What is the significance of this? Is it not very simply that we are all self-centred? All the pleasure drive is for the sake of the self, that is to say for the separate self, the self cut off from the Totality. It is not too difficult to see that, but it is rather difficult to see the real meaning of the word ignorance, avidyā, in this context. Ignorance means the state of un-awakedness, of unawareness of the nature, the immensity, the fullness as well as the voidness of the Totality. This is the important point. This is ignorance. Being unawakended to Totality, to the whole Reality, all sorts of thoughts and feelings just arise which are self-oriented and which express the disturbance of the mind. They express the non-unified disharmonious state which is the ill state, the sub-human state. But the moment there is some sort of quiescence and harmony throughout the psycho-physical organism, the flow of discursive thought which will naturally take place will be seen like a river flowing past with yourself sitting quietly on one of the banks. Notice the whole phenomenon very carefully. Beware of wishing to change the phenomenon, wishing it otherwise. “I wish I were harmonious, unified, etc.” All that is useless, not only useless, but the wish in itself, desire, is itself self-oriented. This exclusive self is the very devil in us. Try and be aware as sensitively as possible and in a state of as perfect a poise as possible as you hear the words. Be very sensitive to them, that is the important thing. Otherwise the brain with its usual superficiality will just set up a whole lot of concepts, the outward skin of the potato, the peelings, and preserve them, and throw away the potato.
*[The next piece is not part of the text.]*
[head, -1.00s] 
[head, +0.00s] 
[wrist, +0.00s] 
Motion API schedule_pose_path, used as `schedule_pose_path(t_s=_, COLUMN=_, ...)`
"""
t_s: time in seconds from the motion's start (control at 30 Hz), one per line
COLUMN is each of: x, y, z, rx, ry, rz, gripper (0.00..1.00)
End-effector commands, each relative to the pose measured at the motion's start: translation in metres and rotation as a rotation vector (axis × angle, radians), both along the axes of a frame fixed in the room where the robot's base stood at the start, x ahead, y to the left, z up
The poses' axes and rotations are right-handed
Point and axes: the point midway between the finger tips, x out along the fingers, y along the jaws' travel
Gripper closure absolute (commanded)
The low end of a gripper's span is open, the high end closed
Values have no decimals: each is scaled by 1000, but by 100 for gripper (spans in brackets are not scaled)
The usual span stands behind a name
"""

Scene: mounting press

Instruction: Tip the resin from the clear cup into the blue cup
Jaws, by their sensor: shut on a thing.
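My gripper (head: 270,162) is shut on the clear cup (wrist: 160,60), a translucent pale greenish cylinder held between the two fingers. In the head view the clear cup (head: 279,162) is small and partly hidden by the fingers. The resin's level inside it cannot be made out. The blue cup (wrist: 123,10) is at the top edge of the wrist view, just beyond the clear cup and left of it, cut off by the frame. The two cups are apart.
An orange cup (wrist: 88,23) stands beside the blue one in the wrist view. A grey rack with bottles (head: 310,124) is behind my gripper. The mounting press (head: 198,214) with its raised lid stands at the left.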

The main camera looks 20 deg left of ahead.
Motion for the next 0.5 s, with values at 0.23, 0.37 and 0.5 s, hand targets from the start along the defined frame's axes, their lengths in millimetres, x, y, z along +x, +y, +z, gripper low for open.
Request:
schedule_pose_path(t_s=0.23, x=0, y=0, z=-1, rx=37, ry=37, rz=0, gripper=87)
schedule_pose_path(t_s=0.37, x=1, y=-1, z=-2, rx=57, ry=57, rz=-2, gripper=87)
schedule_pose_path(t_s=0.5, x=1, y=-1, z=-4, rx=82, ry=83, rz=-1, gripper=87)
Be sensitive therefore to it and then you get to the heart of the thing, and thereby understand this curious state of ignorance in which we are all caught up. This is the great darkness through which every individual has to find his own way out. When I say own way, I mean the way out through his own rightly directed effort, what the Buddha called perfect endeavour, not misdirected endeavour. All endeavour directed towards obtaining for the separate self is a misspent effort.